On Nov 2, 2006, at 2:40 PM, Grant Shipley wrote:

On 11/2/06, Jonathan Duncan <[EMAIL PROTECTED]> wrote:
iPhoto is amazing. You can tag each picture and make albums on the fly and instant slideshows. I love it. I think you can even post to a photo blog with it, but I have not tried it yet. I am still using Gallery2 for
online photo sharing.

<sarcasm>
Is iPhoto open source now?  Can it run on linux?
</sarcasm>

Settle down, pal. The original poster never specified that it had to be open-source, nor that it had to run on Linux. One might assume that, based on the list being posted to, but it was never made clear. Ask a general question, get a general response. :)


Sorry for the flame bait but we have to stop thinking of Apple and
their closed source applications as a suitable alternative.

You must not be that sorry or you wouldn't have posted sent the email. Some people do not believe it, but I believe that there is definitely a place in this world for well-written, user-friendly closed source software. Would I like a free and/or open-source alternative to iPhoto? Sure, especially if it was cross-platform. But right now, iPhoto for me is definitely the best of the bunch.


Apple took open source software and made it great in a couple of
years.  Have they given it back?  Nope.  In my opinion, they are more
harmful to open source than microsoft.

Perhaps you have some concrete examples of what they have "taken" and not given back? Safari is based on WebKit (which is based on KHTML), and Apple has made their changes freely available. Perhaps you refer to the fact that a lot of Apple's utilities are from the *BSD's. The BSD license doesn't require anyone to give anything back, but Apple does anyway. Including writing a new "unified launch" program (launchd) that they have made available. Perhaps you should cut back on your daily intake of un-informed rhetoric. :)

That being said, Apple, Google, and Microsoft are all public companies and don't just answer to the ideals of open-source software, but they also answer to their shareholders. Where will any of those companies be if they start losing lots of money? Just ask Sun how long it takes to go from king of the hill to being an also- ran. In Silicon Valley, it can be clocked with an egg timer.
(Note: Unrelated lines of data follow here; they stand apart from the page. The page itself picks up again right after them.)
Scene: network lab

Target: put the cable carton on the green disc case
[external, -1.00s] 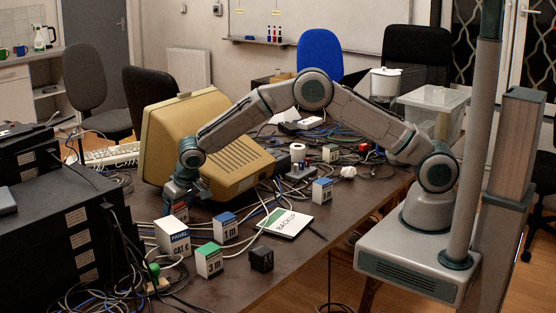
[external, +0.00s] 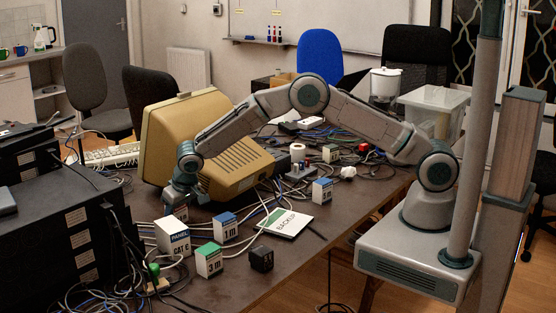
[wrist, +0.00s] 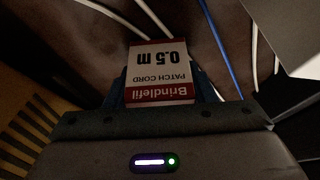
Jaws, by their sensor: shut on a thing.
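My gripper (external: 178,200) is at the left of the table, in front of the beige monitor. It is shut on a small carton with a white and red label (wrist: 161,72), which reads "Brindlefil patch cord 0.5 m" upside down in the wrist view. In the external view the carton is mostly hidden by my gripper; I cannot tell whether it touches the table. The disc case (external: 286,223), white with a green strip and marked "BACK UP", lies flat on the table to the right of my gripper, apart from it.
Other cartons stand close by: a CAT 6 box (external: 173,238), a blue 1 m box (external: 225,228), a green 3 m box (external: 209,261) and another blue box (external: 322,191). A black cube (external: 261,259) is near the front edge. Loose cables cross the table. The monitor (external: 205,150) stands behind.

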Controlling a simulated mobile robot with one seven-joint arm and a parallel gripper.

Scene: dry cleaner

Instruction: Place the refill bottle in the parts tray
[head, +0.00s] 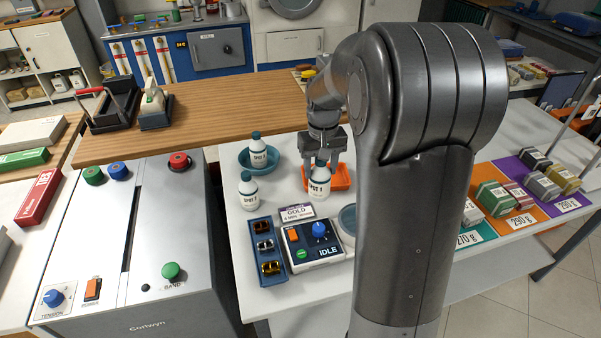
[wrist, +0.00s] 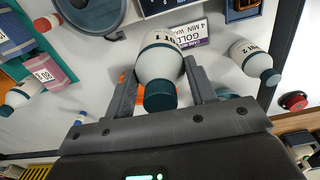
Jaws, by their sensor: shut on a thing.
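My gripper (head: 322,158) is shut on a white bottle (head: 319,186) with a dark teal cap and a SPOT label. In the wrist view this bottle (wrist: 161,58) stands between the two fingers (wrist: 158,90), cap towards the camera. An orange tray (head: 343,178) is right behind and beside it in the head view; I cannot tell whether the bottle is over or touching it. A blue compartment tray (head: 256,256) holding several small coloured pieces lies nearer, to the left. Which tray is the parts tray is not marked.
A similar bottle (head: 258,157) stands in a teal bowl (head: 242,160), and another (head: 247,191) stands on the white table. A control box (head: 313,250) reading IDLE and a GOLD sign (head: 297,212) are in front. My arm hides the middle.

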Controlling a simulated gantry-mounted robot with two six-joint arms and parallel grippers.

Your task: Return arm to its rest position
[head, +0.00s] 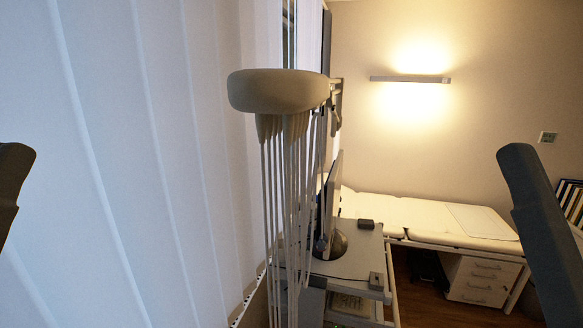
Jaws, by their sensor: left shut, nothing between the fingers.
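A dark part of my left arm (13,185) comes in at the left edge of the head view, in front of the pale blinds. My left gripper is shut and holds nothing; its fingertips do not show clearly. A dark grey link of my right arm (540,225) slants up from the lower right corner, its rounded end at mid height. My right gripper is out of view. Both visible arm parts stand apart from the furniture.
A cream rounded holder (278,92) with several hanging pale cables (285,200) stands in the middle. Behind it are a desk with a monitor (333,205), a padded couch (440,218) and a drawer unit (484,279). Vertical blinds (120,130) fill the left.

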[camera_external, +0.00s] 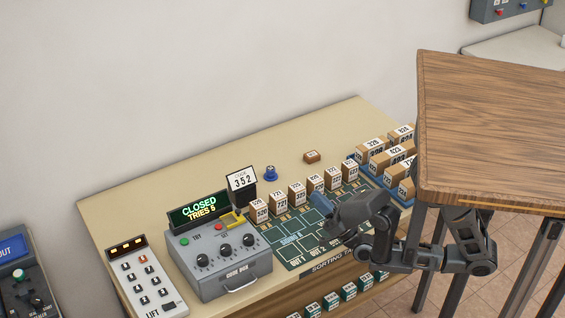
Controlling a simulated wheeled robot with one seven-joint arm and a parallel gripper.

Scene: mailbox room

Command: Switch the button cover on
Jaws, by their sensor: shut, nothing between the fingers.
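A grey control box (222,270) stands on the left part of the table. On its top right is a small yellow piece (234,220), which looks like the button cover; whether it is raised or lowered is too small to tell. A red button (218,227) sits just left of it, and a green button (185,241) is further left. My gripper (319,201) is shut and empty above the dark green sorting mat (290,239). It is well to the right of the yellow piece and apart from it.
A row of numbered blocks (280,200) lines the mat's back edge. A keypad (150,278) lies left. A wooden table (490,130) blocks the right.

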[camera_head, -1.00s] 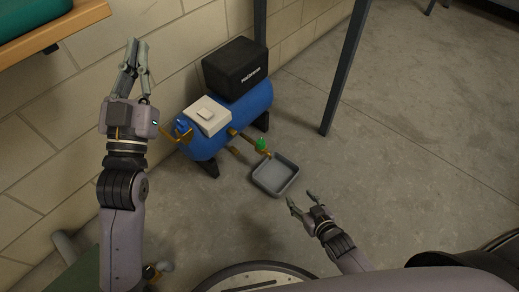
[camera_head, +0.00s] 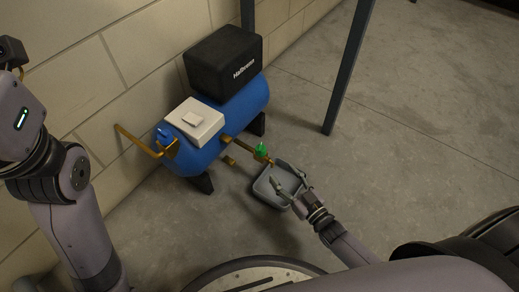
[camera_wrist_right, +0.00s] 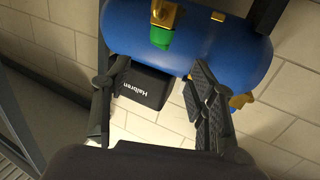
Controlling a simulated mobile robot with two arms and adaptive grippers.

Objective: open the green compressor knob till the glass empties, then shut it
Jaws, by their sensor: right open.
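The green knob (camera_head: 261,150) sits on a brass pipe (camera_head: 242,144) that sticks out from the blue compressor tank (camera_head: 203,158). In the right wrist view the knob (camera_wrist_right: 160,37) shows at the top, beyond and between the open fingertips (camera_wrist_right: 160,72). Only the arm and wrist of my left arm show at the left edge of the head view; its fingers are out of view. I cannot make out a glass or its level.
A black box (camera_head: 222,70) and a white box (camera_head: 194,120) sit on the tank. A brass handle (camera_head: 137,141) sticks out at the tank's left. A dark post (camera_head: 350,65) stands behind; the floor at right is clear.

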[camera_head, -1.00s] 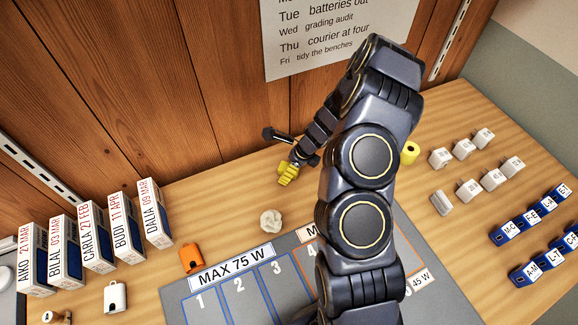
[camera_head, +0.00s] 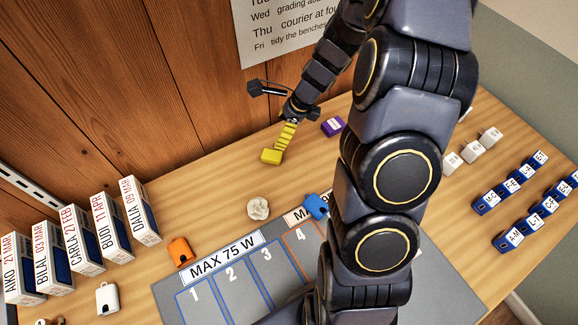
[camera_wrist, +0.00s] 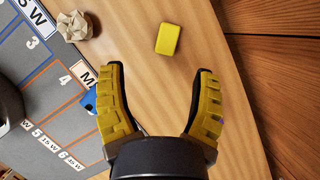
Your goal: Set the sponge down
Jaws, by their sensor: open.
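The yellow sponge (camera_head: 271,156) lies on the wooden bench near the back wall, left of my arm. The wrist view shows it as a small yellow block (camera_wrist: 167,39) lying free, beyond the fingertips. My gripper (camera_wrist: 159,82) has yellow-padded fingers spread wide with nothing between them. In the head view my gripper (camera_head: 286,134) is just above and behind the sponge, and its yellow fingers nearly overlap the sponge in the picture.
A purple box (camera_head: 332,126) stands to the right. A blue item (camera_head: 316,206) is at the mat's edge. Boxes (camera_head: 140,210) line the left; bare wood surrounds the sponge.

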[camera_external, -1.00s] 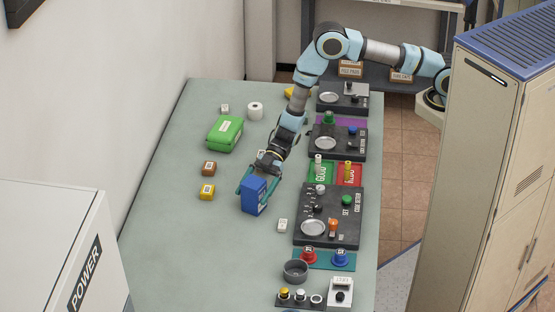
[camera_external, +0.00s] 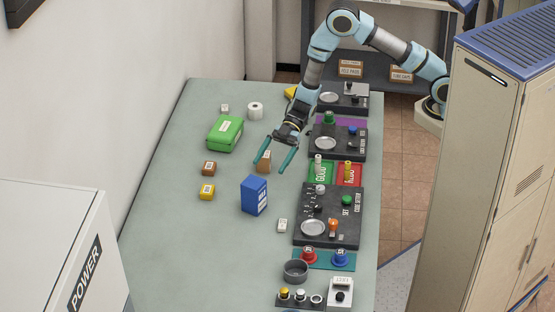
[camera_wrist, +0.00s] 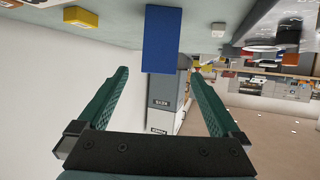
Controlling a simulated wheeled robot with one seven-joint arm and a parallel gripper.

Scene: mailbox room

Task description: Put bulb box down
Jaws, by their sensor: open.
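The bulb box, which I take to be the blue box (camera_external: 254,195), stands upright on the grey-green table (camera_external: 170,250) in the external view. In the wrist view the blue box (camera_wrist: 160,40) shows at the top middle, beyond the fingertips. My gripper (camera_external: 275,167) is open and empty. It is above and behind the blue box, apart from it. In the wrist view the two green fingers of my gripper (camera_wrist: 160,85) are spread wide with nothing between them.
A brown box (camera_external: 264,161) is close by my fingers. A green case (camera_external: 225,133), a small brown block (camera_external: 209,168) and a yellow block (camera_external: 207,191) lie to the left. Dark control panels (camera_external: 328,215) line the right edge. The table's front left is clear.
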How about google?  Their business is built and runs on open source
software --- and yet they fail to see the need to open source their
GWT compiler(*1).  How about picassa(*2), is it open source? No of
course not.

Google is a company, and they have every right to not open-source pieces of software if that is their choice. Just like I have every right to open-source the software I write.

I have also heard a bunch of speculation that Google can't open- source the GWT compiler due to intellectual property issues. Nothing official, that is just what I have read/heard. So, that could be un- informed rhetoric. Maybe I should cut back as well.